Records for the exercise:

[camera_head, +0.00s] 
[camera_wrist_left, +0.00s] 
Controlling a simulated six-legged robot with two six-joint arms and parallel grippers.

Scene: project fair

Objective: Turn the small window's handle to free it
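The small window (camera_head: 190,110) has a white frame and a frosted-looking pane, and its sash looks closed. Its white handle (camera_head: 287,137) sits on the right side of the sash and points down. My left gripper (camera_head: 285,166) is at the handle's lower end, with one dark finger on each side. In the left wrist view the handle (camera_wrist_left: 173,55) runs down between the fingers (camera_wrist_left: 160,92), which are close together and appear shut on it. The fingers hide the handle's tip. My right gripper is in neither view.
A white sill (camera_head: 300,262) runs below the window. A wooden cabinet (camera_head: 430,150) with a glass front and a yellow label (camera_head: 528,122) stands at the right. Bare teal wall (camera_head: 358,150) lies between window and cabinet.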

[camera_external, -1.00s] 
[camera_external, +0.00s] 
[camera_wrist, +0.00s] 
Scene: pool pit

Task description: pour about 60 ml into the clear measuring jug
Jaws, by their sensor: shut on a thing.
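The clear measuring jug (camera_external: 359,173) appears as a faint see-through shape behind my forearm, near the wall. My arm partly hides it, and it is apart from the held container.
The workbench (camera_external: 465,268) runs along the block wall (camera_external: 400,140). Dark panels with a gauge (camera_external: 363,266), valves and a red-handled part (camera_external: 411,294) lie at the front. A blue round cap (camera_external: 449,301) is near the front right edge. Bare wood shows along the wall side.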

==

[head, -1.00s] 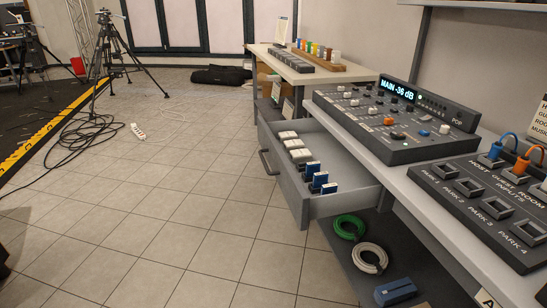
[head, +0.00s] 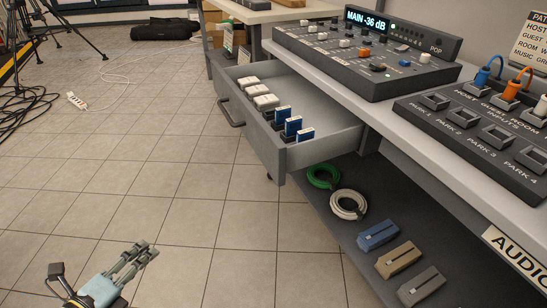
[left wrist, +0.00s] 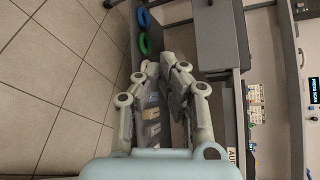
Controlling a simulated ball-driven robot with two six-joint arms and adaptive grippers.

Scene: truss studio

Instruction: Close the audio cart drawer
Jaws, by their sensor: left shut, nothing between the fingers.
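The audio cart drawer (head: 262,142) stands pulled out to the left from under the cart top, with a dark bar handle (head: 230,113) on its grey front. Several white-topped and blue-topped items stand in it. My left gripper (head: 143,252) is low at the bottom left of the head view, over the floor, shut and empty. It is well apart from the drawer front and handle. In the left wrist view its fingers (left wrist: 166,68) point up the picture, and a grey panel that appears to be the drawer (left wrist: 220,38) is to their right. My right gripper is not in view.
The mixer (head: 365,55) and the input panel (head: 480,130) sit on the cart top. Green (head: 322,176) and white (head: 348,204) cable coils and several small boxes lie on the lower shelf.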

--

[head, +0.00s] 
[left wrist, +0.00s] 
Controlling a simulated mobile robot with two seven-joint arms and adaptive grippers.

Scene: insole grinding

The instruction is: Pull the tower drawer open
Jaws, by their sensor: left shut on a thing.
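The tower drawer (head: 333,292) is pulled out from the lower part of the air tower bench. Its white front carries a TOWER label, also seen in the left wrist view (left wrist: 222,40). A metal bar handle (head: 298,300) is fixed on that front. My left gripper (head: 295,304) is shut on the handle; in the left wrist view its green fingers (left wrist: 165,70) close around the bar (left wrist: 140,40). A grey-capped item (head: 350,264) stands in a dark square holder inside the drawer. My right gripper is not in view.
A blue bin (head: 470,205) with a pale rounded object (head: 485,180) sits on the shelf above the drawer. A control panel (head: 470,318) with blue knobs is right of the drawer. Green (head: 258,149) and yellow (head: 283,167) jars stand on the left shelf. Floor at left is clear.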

Exercise prompt: Print, from the entries above, the line with "Scene: insole grinding", the line with "The instruction is: Pull" and all lines between them, exactly and with nothing else.

Task answer:
Scene: insole grinding

The instruction is: Pull the tower drawer open

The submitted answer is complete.